Steps Involved For Buying A Restaurant Business For Sale

Unless you’ve bought or sold a business in the past, you’ll find that buying a restaurant for sale can be at times an overwhelming experience. That’s why it is important for the prospective buyer to be knowledgeable about the process and to follow our simple steps outlined below when considering purchasing one of our restaurants for sale. Thoroughly understanding the process will assist even a veteran of restaurant business transfers in working with all parties involved.

1Non-Disclosure and Confidentiality Agreement.

Before receiving sensitive confidential information, Buyers must first sign a Non-Disclosure and Confidentiality Agreement. These agreements protect the prospective Buyer from having anyone such as an employer, employees, or the competition discover about the proposed acquisition prematurely. It also protects the Seller against unnecessary problems with customers, employees, vendors, competitors, landlords, bankers, creditors, etc.

2Financial Documentation.

In many cases funding is required to complete the purchase. In addition, our Sellers have asked us to pre-qualify their potential Buyers before delivering their financial documents or setting up a face to face meeting. Therefore, it is necessary for us to verify that the prospective Buyer has the ability to purchase with cash and/or is pre-approved through a financial institution. We do not require you to send us sensitive information like bank statements or account numbers. In most cases we just need a letter from your bank stating you have the ability to purchase for the full amount or that you have been pre-approved for financing. You can also review more Financing Options Here.

3Face To Face Meeting.

After reviewing the restaurant for sale, and financial data, if the prospective Buyer determines that the business presents a desirable opportunity the Buyer should arrange a face to face meeting with the Seller to explore the business, learn operating procedures, and gain additional insight.

4Making An Offer.

After meeting the business owner and visiting the restaurant for sale, the next step is to present an offer of purchase for the business.
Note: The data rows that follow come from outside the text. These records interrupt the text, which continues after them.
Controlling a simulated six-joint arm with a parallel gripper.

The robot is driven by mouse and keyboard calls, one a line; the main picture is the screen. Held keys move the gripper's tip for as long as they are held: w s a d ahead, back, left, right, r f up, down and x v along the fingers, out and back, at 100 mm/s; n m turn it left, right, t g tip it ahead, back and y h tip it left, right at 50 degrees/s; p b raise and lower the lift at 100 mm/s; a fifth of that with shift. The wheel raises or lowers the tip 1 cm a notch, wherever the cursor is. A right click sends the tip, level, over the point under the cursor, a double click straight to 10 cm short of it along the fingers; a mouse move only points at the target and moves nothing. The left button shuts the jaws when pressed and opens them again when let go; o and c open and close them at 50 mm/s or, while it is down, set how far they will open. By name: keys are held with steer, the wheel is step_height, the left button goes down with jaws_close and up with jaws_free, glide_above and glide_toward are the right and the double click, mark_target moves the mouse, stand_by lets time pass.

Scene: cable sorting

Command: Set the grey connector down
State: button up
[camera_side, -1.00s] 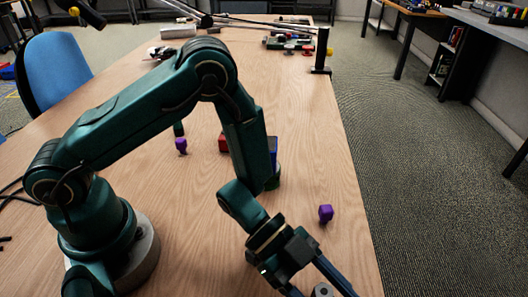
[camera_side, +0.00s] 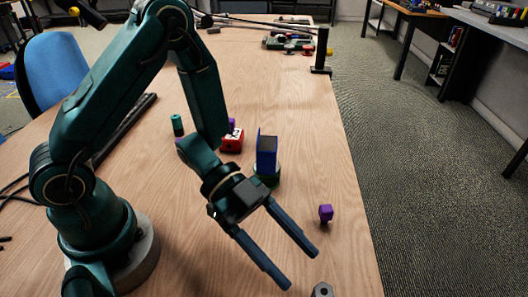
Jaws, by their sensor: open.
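The grey connector (camera_side: 322,290), a hexagonal piece with a dark hole, is at the bottom edge of the side view, partly cut off. It appears to rest on the wooden table (camera_side: 300,90). My gripper (camera_side: 300,269) is open, with its two long blue-grey fingers spread and nothing between them. The fingertips are up and to the left of the connector in the picture, apart from it.
A purple connector (camera_side: 325,213) stands right of my gripper. A blue block (camera_side: 267,155) on a green base, a red block (camera_side: 232,140) and a green cylinder (camera_side: 177,125) stand behind. A black post (camera_side: 321,50) is at the far right edge.

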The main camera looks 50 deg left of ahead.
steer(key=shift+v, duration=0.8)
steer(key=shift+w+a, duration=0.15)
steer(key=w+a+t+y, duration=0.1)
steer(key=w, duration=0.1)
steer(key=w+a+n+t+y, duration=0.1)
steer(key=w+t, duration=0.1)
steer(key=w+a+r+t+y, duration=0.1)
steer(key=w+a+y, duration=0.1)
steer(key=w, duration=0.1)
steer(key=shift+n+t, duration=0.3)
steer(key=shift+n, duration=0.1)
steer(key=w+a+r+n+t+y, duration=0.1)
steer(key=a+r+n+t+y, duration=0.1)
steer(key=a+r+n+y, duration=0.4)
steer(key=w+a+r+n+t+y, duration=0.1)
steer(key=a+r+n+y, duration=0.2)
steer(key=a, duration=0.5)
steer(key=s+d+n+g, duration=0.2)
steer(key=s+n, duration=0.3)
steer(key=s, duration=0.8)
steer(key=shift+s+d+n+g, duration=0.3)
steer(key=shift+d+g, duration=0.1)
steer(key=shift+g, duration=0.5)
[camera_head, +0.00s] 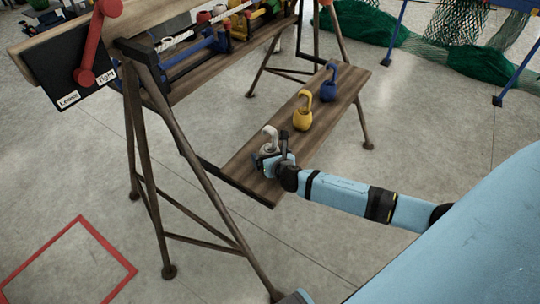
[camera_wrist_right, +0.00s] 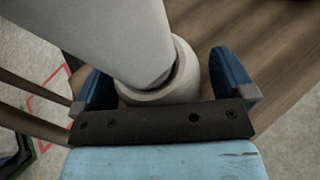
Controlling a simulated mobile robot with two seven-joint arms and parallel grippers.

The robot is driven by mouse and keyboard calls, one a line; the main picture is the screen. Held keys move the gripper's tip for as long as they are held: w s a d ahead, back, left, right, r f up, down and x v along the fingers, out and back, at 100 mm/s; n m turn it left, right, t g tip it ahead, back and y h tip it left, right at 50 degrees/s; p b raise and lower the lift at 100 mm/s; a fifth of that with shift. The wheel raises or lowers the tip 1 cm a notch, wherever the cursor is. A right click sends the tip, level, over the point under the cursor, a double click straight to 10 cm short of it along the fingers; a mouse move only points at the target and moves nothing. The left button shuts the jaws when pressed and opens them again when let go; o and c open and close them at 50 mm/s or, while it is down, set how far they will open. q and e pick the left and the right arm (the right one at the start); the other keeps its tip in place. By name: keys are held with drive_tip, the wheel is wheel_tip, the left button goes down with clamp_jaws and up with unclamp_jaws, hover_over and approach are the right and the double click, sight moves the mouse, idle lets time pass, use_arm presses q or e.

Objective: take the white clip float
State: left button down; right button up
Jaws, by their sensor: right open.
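The white clip float (camera_head: 269,139) stands near the front end of the low wooden shelf (camera_head: 262,186), its hook upward. My right gripper (camera_head: 271,158) is at the float and hides part of its body in the head view. In the right wrist view the float (camera_wrist_right: 125,40) fills the top middle, with its round base between my two blue fingers. The right gripper (camera_wrist_right: 165,82) is open, with a visible gap beside the float on the right.
A yellow clip float (camera_head: 302,117) and a blue one (camera_head: 328,90) stand farther along the shelf. Trestle legs (camera_head: 197,172) stand left of it. A workbench (camera_head: 190,78) with a red lever (camera_head: 95,45) is at upper left. Green nets (camera_head: 370,28) hang behind.

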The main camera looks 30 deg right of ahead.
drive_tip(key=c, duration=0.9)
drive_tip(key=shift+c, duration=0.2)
Making the offer can be made at any time during the above process, and should also be noted that it is not the final step. In fact, it should be viewed as the first of several steps, each of which bring the Buyer and Seller closer to completing the transaction. Note: It is the prospective Buyer’s duty and obligation to verify the accuracy of the Seller’s representations.

5Purchase Agreement.

Once a selling price for the business has been agreed to, it is now time to execute a purchase agreement between the Buyer and Seller and place a good faith deposit into escrow. Next, if the business is a franchise, the Buyer must interview with the company and get approval for the purchase of the business. If financing is required, a credit application must also be submitted for approval.

6Good Faith Deposit.

Also referred to as “Earnest Money” is required for generally 9% of the selling price or $9000, whichever is greater. This is usually placed in an escrow account or with a third party. The good faith deposit should be made at the time you sign the purchase agreement.

7The Closing.

Once the Buyer is approved by the company and for financing (if applicable), it typically takes 6-8 weeks for final paper work to be drawn up and signed. This period of time will be considerably shorter if the restaurant is not a franchise. A final meeting time will be established to sign the closing documents, and the exchange of the business and money will take place between the Buyer and Seller in the form of a certified cashier’s check. After a successful closing, the good faith deposit will be released from the escrow agency.

Disclaimer: Restaurants For Sale is a Broker that brings buyers and sellers together. All agreements are made between the buyer and seller and not Restaurants For Sale. The above outlined steps are simply recommendations to make the buying and selling process go smoother. It is the prospective Buyer’s duty and obligation to verify the accuracy of the Seller’s representations and if necessary retain attorneys, accountants, business appraisers, or other professionals.